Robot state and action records

◇ ◇ ◇ ◇ ◇ ◇ ◇

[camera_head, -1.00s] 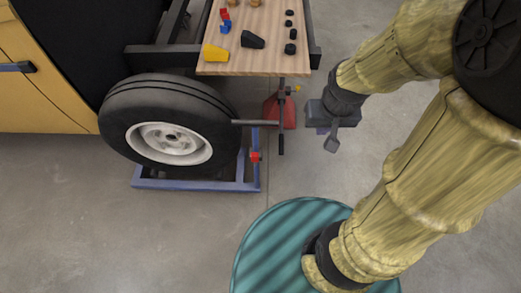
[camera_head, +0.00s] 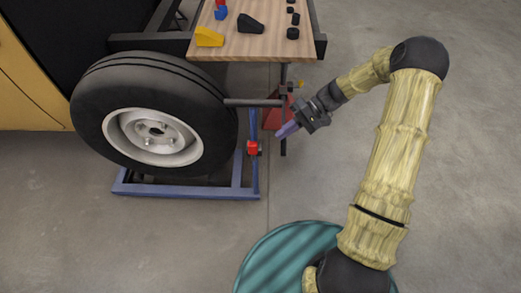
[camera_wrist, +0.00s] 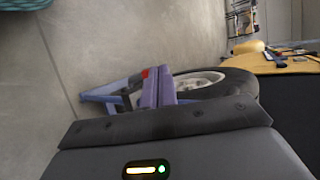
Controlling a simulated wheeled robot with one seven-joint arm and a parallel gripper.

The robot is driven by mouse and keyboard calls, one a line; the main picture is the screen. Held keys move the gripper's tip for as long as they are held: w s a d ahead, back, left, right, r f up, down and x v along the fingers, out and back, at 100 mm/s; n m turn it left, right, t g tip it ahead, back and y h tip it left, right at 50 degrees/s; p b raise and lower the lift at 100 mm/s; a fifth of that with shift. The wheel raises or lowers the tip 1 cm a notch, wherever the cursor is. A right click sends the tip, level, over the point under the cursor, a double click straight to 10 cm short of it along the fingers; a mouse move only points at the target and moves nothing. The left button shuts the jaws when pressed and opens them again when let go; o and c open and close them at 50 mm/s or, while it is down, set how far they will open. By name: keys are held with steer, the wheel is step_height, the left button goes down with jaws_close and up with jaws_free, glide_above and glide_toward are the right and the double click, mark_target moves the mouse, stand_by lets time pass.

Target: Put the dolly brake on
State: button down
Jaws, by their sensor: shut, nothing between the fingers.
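The blue dolly (camera_head: 190,191) is a low frame on the floor around the bottom of a black tyre with a grey rim (camera_head: 152,138). Its red brake part (camera_head: 253,148) sits on the frame's right side. My gripper (camera_head: 281,131) is shut and empty, with purple fingers pointing left toward the red part, a short gap to its right. In the wrist view the shut fingers (camera_wrist: 158,90) cover part of the dolly and tyre, and the red part (camera_wrist: 145,73) shows just beyond them.
A wooden board (camera_head: 262,45) with black, yellow, red and blue pieces stands above and behind. A dark bar (camera_head: 255,102) and upright post run close to my gripper, with a red object (camera_head: 272,112) behind. A yellow body panel (camera_head: 25,95) is at left.

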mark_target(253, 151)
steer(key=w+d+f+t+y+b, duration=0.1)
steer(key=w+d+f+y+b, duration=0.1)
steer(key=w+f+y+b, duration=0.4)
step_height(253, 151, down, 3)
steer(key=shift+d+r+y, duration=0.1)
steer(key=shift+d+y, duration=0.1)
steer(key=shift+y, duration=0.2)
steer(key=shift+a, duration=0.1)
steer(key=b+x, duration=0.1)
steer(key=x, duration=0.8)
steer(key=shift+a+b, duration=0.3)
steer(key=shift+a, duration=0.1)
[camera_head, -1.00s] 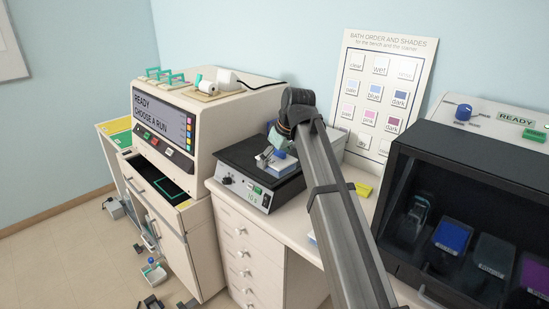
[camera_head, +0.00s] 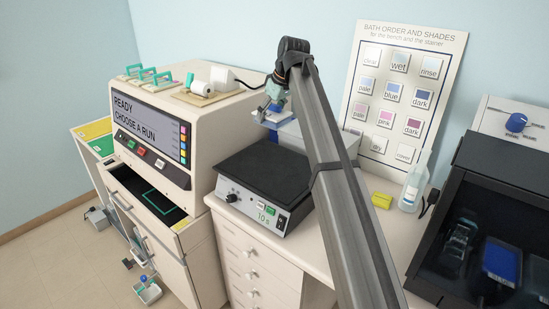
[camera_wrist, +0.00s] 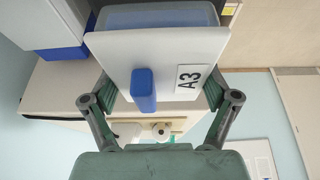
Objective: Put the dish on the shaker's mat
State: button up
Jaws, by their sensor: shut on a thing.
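The dish (camera_head: 270,118) is held up in the air near the back of the shaker, clear of its mat. In the wrist view its white front (camera_wrist: 115,55) shows a blue handle (camera_wrist: 143,90), an "A3" label and a bluish top part. My gripper (camera_head: 268,103) is shut on the dish; in the wrist view its green fingers (camera_wrist: 158,86) lie on either side of the handle. The exact finger contact is hard to make out. The shaker (camera_head: 248,199) stands on the counter, its dark mat (camera_head: 265,172) flat and bare, with "10 s" on its front.
The stainer (camera_head: 150,128) stands left of the shaker, with an open dark drawer (camera_head: 150,195). A pale box stands behind the shaker. A chart board (camera_head: 400,90) stands at the back.

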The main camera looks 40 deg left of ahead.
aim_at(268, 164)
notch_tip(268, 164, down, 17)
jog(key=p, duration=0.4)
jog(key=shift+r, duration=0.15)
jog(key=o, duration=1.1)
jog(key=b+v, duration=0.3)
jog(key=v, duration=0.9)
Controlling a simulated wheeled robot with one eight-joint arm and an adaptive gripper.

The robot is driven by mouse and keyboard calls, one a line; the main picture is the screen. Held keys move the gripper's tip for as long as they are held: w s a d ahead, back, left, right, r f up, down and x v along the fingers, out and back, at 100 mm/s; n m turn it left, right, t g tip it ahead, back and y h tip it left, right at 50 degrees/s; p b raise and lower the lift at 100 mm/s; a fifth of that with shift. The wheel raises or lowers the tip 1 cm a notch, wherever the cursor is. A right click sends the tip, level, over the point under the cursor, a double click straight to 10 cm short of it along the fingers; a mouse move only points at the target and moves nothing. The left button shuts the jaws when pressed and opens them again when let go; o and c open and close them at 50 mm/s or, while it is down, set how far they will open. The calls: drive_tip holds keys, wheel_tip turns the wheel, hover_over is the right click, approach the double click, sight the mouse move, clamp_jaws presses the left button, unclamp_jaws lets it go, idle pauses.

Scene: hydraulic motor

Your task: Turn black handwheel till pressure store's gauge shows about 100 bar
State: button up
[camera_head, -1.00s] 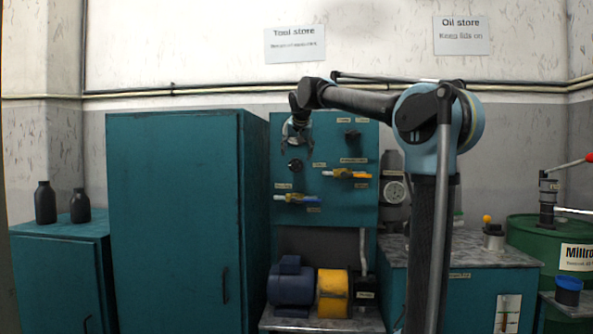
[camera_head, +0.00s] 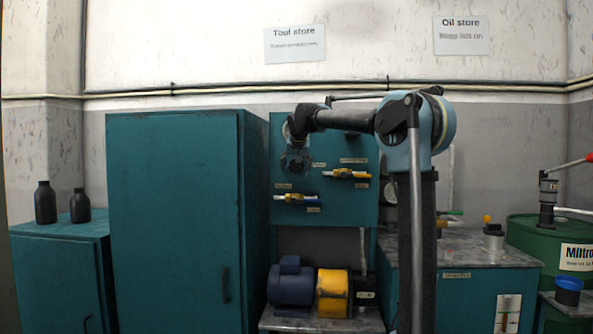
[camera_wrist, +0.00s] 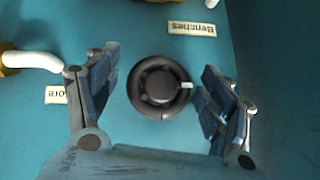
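The black handwheel (camera_wrist: 160,88) is on the teal panel (camera_head: 335,210). In the wrist view it sits centred between the fingers of my gripper (camera_wrist: 157,85), with a small white mark or handle on its right rim. The fingers are spread on either side of it, with visible gaps. In the head view my gripper (camera_head: 296,160) is in front of the panel's upper left and hides the handwheel. A pale round gauge (camera_head: 391,192) is right of the panel, partly covered by my arm; its reading cannot be made out.
Two yellow valves, an upper (camera_head: 347,174) and a lower (camera_head: 296,198), are on the panel below my gripper. A tall teal cabinet (camera_head: 175,210) stands close on the left. A blue motor (camera_head: 290,283) is below. A green drum (camera_head: 535,240) stands at the right.

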◇ ◇ ◇ ◇ ◇ ◇ ◇

_What you will do_
Find "joint". Copy every line it occurs in.

_Reply to the task_
Controlling a simulated wheeled robot with one seven-joint arm and a parallel gripper.
Controlling a simulated wheeled robot with one eight-joint arm and an adaptive gripper.

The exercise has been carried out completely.